**Instructions for the task**
Only the lines from the one with "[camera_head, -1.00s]" through the one with "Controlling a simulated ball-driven", inclusive, should be echoed exactly; pictures are left out.

Recorded robot episodes
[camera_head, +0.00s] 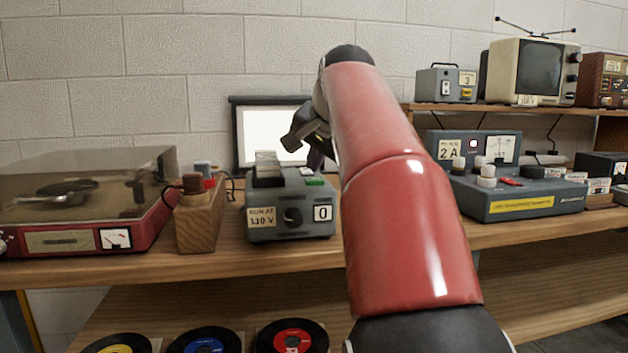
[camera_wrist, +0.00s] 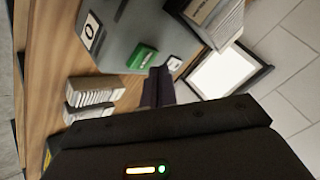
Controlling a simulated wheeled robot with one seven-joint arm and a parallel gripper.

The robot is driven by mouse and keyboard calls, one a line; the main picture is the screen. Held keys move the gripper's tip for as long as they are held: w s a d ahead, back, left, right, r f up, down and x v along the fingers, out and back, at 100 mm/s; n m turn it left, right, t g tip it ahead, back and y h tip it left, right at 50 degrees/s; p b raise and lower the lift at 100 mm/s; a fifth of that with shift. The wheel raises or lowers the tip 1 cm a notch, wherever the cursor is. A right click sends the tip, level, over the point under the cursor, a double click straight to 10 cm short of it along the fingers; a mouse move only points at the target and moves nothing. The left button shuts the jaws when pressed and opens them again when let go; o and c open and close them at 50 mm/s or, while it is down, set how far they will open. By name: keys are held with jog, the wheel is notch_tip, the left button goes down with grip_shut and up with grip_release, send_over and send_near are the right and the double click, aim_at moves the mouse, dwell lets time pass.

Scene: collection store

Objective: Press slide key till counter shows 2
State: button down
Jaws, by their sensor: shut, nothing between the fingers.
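The grey slide projector (camera_head: 262,222) stands on the wooden bench, left of my arm. Its counter (camera_head: 323,213) shows 0; it also shows in the wrist view (camera_wrist: 90,31). A green key (camera_head: 315,182) sits on its top right; in the wrist view the green key (camera_wrist: 142,55) lies just beyond my fingertips, with a small white label beside it. My gripper (camera_head: 317,160) is shut and empty, above and behind the key. In the wrist view the dark fingers (camera_wrist: 158,87) are together and appear apart from the key. My arm partly hides the gripper in the head view.
A small white screen (camera_head: 268,135) stands behind the projector. A wooden block with a brown plug (camera_head: 198,215) and a red turntable (camera_head: 90,238) are to the left. A grey power unit (camera_head: 520,203) is right of my arm. Records lie on the lower shelf.

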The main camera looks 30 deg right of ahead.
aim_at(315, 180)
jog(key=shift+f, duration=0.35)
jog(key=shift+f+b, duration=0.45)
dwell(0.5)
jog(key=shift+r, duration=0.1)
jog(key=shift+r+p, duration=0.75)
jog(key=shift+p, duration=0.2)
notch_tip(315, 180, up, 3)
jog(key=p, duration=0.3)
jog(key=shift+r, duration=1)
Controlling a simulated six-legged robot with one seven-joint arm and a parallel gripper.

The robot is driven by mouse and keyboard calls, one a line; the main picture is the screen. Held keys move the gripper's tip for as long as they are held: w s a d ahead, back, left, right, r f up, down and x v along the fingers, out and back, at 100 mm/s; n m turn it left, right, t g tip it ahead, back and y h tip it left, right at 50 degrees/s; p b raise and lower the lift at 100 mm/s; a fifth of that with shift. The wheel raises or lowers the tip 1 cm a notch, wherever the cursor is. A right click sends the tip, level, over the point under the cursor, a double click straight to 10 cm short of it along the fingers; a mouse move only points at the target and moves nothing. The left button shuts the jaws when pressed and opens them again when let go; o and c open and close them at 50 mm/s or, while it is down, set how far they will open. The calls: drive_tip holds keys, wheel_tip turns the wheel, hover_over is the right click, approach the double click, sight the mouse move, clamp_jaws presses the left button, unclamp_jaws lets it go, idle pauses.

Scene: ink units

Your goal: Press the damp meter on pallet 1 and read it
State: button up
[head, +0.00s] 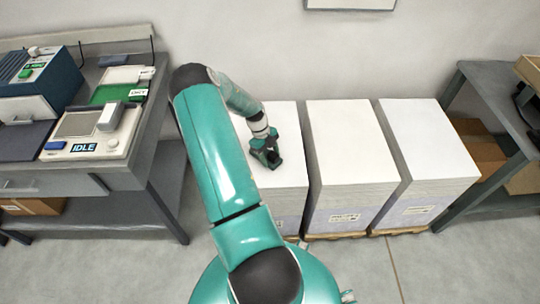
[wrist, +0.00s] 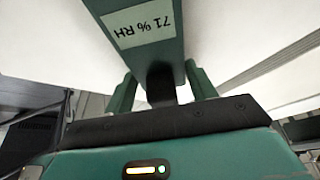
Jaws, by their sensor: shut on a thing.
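The damp meter (wrist: 145,30) is a green block with a pale display that reads 71 % RH, upside down in the wrist view. My gripper (wrist: 162,86) is shut on its dark narrow part, with one green finger on each side. In the head view my gripper (head: 265,150) points down at the top of the leftmost white paper stack (head: 283,120). The meter is low on that stack and seems to touch it, but the contact itself is hidden. The stack's lower left side is behind my arm.
Two more paper stacks stand to the right, a middle one (head: 345,135) and a right one (head: 425,140), on wooden pallets. A left bench holds a device showing IDLE (head: 84,147) and a green pad (head: 110,94). A grey shelf (head: 495,95) stands at right.

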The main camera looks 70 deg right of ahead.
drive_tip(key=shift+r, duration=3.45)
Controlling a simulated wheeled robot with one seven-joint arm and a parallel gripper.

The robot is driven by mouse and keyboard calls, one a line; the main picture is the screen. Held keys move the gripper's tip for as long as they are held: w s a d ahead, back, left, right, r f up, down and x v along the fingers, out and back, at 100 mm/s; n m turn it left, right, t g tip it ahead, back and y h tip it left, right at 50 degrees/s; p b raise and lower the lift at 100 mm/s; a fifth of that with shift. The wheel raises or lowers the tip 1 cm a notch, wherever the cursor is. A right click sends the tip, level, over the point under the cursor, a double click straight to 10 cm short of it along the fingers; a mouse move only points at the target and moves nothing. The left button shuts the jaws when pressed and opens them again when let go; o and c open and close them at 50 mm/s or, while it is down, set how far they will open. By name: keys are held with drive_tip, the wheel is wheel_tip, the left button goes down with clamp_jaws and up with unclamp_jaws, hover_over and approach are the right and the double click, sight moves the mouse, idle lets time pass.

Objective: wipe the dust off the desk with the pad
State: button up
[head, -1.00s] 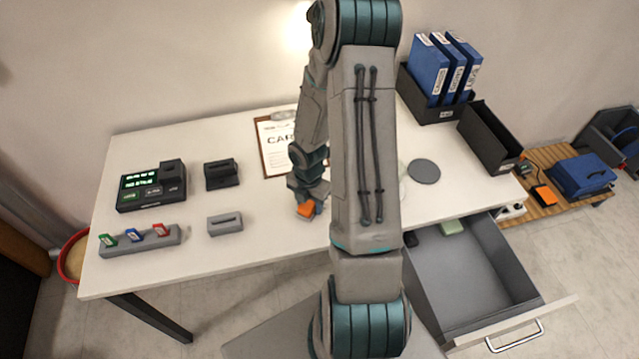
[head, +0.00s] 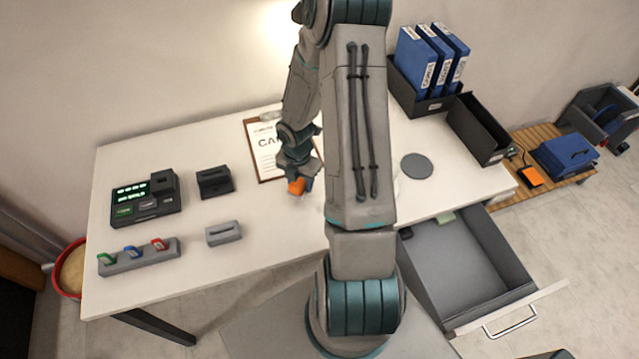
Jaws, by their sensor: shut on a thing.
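My gripper (head: 299,187) is low over the white desk (head: 270,225), just in front of the clipboard. It is shut on an orange pad (head: 297,187), of which only a small part shows. I cannot tell whether the pad touches the desk top. My arm hides part of the desk to the right of the pad. I cannot make out dust clearly in this view; a faint pale patch may lie beside my arm.
A clipboard (head: 263,150) lies behind my gripper. A black device (head: 145,198), a dark holder (head: 214,182), a grey slotted block (head: 223,233) and a rack (head: 140,256) of coloured pieces stand left. A grey disc (head: 417,166) lies right. An open drawer (head: 465,262) juts out in front.

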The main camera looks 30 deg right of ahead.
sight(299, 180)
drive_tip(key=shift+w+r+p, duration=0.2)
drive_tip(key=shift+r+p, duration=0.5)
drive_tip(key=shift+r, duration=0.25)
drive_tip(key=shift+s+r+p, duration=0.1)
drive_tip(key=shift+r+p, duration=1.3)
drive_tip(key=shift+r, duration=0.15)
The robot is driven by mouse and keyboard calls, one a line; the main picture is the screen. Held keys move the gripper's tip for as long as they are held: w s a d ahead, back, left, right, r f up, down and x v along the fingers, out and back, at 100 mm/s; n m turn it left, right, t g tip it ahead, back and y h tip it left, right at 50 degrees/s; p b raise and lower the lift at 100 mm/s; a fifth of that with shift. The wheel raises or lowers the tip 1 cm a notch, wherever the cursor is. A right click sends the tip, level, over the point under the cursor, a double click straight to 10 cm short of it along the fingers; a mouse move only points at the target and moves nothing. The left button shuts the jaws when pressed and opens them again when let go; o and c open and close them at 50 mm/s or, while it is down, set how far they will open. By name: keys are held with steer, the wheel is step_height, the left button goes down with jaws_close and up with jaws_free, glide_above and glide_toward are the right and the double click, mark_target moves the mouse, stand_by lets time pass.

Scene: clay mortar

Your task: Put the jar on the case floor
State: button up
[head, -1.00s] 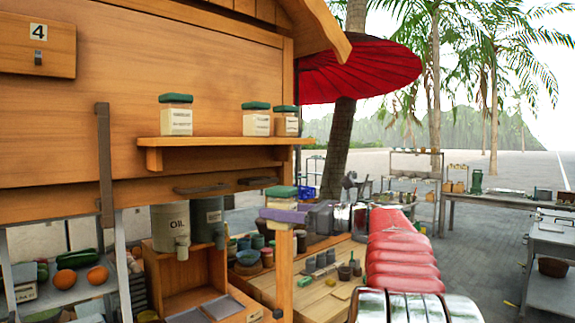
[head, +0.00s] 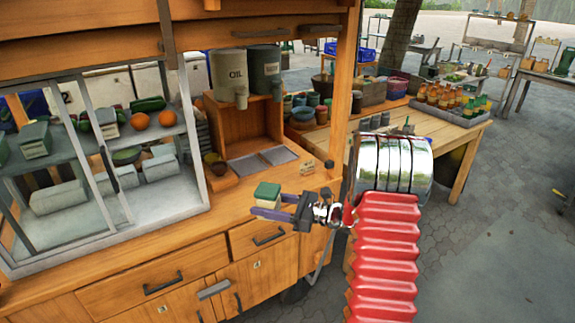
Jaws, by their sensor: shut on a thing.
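The jar (head: 267,190) has a green lid and a pale body. My gripper (head: 259,208) is shut on it, with purple fingers around its lower part. The jar looks upright, above the counter's front edge and right of the case. The glass-sided case (head: 188,140) stands at the left with a white frame. Its pale floor (head: 165,205) lies below a grey shelf. The fingers hide the jar's bottom.
An orange (head: 167,118) and green vegetables lie on the case's upper shelf. Grey blocks (head: 58,197) stand on its floor. Frame posts and leaning panels cross the case front. Bare wooden counter (head: 225,210) lies between case and jar. Oil canisters (head: 229,75) stand behind.

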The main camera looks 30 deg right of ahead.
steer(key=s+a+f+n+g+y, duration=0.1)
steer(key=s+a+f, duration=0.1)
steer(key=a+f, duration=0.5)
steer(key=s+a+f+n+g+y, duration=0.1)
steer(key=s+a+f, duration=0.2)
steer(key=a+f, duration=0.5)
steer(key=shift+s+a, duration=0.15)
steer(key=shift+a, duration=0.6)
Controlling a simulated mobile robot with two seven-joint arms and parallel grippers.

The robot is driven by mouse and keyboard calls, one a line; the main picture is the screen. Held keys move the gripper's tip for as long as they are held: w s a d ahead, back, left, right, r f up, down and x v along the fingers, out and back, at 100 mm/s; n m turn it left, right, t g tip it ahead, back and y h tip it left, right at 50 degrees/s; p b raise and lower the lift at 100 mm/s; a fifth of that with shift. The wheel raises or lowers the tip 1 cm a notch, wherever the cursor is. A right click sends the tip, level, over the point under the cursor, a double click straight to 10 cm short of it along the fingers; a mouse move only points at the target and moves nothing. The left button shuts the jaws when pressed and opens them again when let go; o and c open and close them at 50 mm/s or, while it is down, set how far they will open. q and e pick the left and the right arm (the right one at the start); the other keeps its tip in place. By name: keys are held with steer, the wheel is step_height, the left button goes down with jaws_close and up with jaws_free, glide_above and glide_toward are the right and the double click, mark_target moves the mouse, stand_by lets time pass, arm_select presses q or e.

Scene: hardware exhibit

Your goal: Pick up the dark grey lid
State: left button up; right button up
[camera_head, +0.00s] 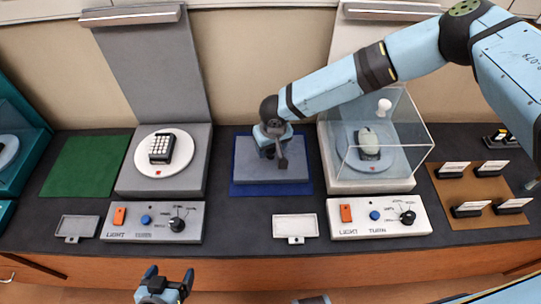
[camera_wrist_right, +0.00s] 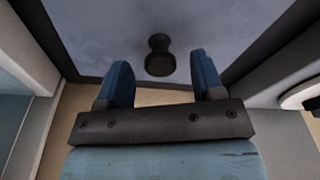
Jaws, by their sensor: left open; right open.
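A grey slab (camera_head: 262,173), which appears to be the dark grey lid, lies on the blue mat (camera_head: 236,188) in the middle of the counter in the head view. In the right wrist view the lid (camera_wrist_right: 100,35) fills the upper part, with a dark round knob (camera_wrist_right: 160,55) standing on it. My right gripper (camera_head: 272,150) is above the lid, open and empty. Its fingertips (camera_wrist_right: 163,75) point toward the knob, one to each side in the picture; contact cannot be told. My left gripper (camera_head: 167,280) is open and empty in front of the counter.
Right of the lid stands a clear case (camera_head: 405,140) on a white base. Left is a grey plinth (camera_head: 130,182) with a turntable and keypad. Control boxes (camera_head: 152,234) (camera_head: 378,229) line the front. A brown mat (camera_head: 450,198) with label stands is at the right; a green mat (camera_head: 85,168) is bare.

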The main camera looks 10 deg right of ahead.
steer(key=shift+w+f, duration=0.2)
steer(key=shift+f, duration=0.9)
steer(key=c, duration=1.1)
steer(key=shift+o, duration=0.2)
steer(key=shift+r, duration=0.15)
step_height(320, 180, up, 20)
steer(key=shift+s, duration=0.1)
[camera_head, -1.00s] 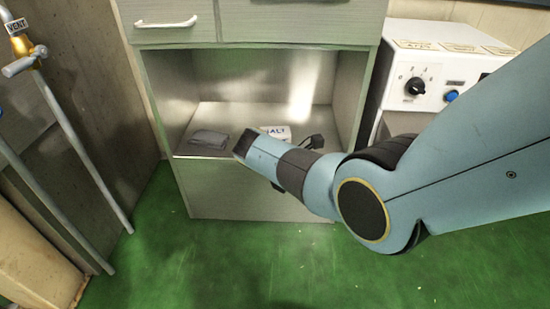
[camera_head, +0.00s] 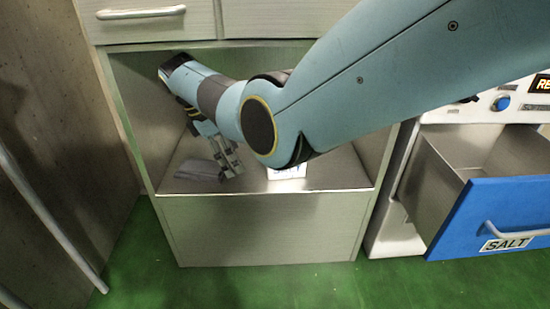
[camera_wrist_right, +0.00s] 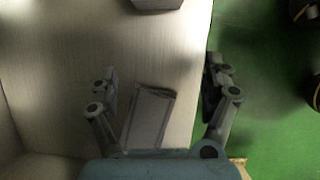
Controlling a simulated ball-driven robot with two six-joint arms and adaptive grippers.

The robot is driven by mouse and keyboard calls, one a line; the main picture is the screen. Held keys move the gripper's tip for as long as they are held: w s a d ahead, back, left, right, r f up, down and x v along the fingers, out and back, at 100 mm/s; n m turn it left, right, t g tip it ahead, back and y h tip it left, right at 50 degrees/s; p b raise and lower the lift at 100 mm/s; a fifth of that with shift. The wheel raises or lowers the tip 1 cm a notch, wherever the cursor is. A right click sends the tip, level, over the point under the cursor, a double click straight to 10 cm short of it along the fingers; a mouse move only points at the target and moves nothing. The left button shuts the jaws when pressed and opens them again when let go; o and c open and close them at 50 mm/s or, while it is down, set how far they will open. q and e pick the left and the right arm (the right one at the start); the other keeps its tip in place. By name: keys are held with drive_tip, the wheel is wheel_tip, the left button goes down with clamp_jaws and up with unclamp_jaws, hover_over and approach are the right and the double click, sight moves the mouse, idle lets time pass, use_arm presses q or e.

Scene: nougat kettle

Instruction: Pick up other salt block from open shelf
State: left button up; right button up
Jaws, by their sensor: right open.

**Reply**
[camera_head, -1.00s] 
[camera_head, +0.00s] 
[camera_wrist_right, +0.00s] 
Controlling a simulated ball-driven robot with two six-joint arms and adaptive grippers.

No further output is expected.